> _REQUIRED WORK_
Output, word for word, the line that contains "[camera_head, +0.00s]" and all lines following it to the end of the listing. Drop the pictures.

> _SUPPLIED INFORMATION_
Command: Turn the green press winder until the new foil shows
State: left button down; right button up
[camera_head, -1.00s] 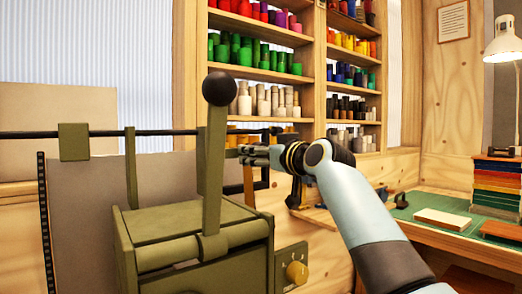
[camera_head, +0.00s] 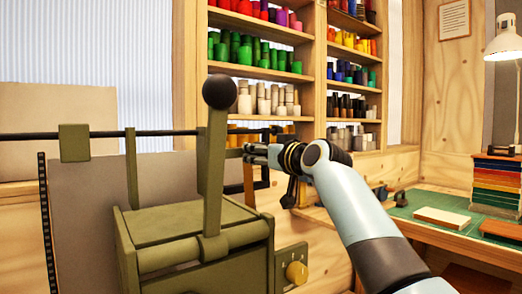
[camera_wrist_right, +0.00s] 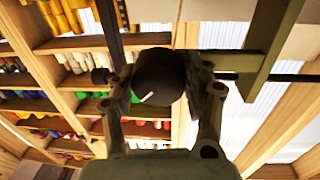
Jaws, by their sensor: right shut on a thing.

> _RESULT OF THIS TASK_
[camera_head, +0.00s] 
[camera_wrist_right, +0.00s] 
Jaws, by their sensor: right shut on a thing.

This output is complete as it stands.